### Instruction
Repeat the material exactly as it appears.
## BEGIN
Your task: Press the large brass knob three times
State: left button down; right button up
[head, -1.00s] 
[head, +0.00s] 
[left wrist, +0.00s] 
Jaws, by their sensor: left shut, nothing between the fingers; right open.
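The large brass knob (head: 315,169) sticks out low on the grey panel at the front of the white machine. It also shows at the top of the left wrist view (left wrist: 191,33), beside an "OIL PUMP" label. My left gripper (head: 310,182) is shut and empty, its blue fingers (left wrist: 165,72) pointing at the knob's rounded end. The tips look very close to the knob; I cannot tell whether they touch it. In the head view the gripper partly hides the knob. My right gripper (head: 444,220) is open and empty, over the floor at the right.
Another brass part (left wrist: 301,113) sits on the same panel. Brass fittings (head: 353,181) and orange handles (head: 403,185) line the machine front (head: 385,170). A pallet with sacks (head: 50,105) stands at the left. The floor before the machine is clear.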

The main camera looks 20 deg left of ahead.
## END
### Exercise answer
Your task: Press the large brass knob three times
State: left button down; right button up
[head, -1.00s] 
[head, +0.00s] 
[left wrist, +0.00s] 
Jaws, by their sensor: left shut, nothing between the fingers; right open.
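The large brass knob (head: 315,169) sticks out low on the grey panel at the front of the white machine. It also shows at the top of the left wrist view (left wrist: 191,33), beside an "OIL PUMP" label. My left gripper (head: 310,182) is shut and empty, its blue fingers (left wrist: 165,72) pointing at the knob's rounded end. The tips look very close to the knob; I cannot tell whether they touch it. In the head view the gripper partly hides the knob. My right gripper (head: 444,220) is open and empty, over the floor at the right.
Another brass part (left wrist: 301,113) sits on the same panel. Brass fittings (head: 353,181) and orange handles (head: 403,185) line the machine front (head: 385,170). A pallet with sacks (head: 50,105) stands at the left. The floor before the machine is clear.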

The main camera looks 20 deg left of ahead.

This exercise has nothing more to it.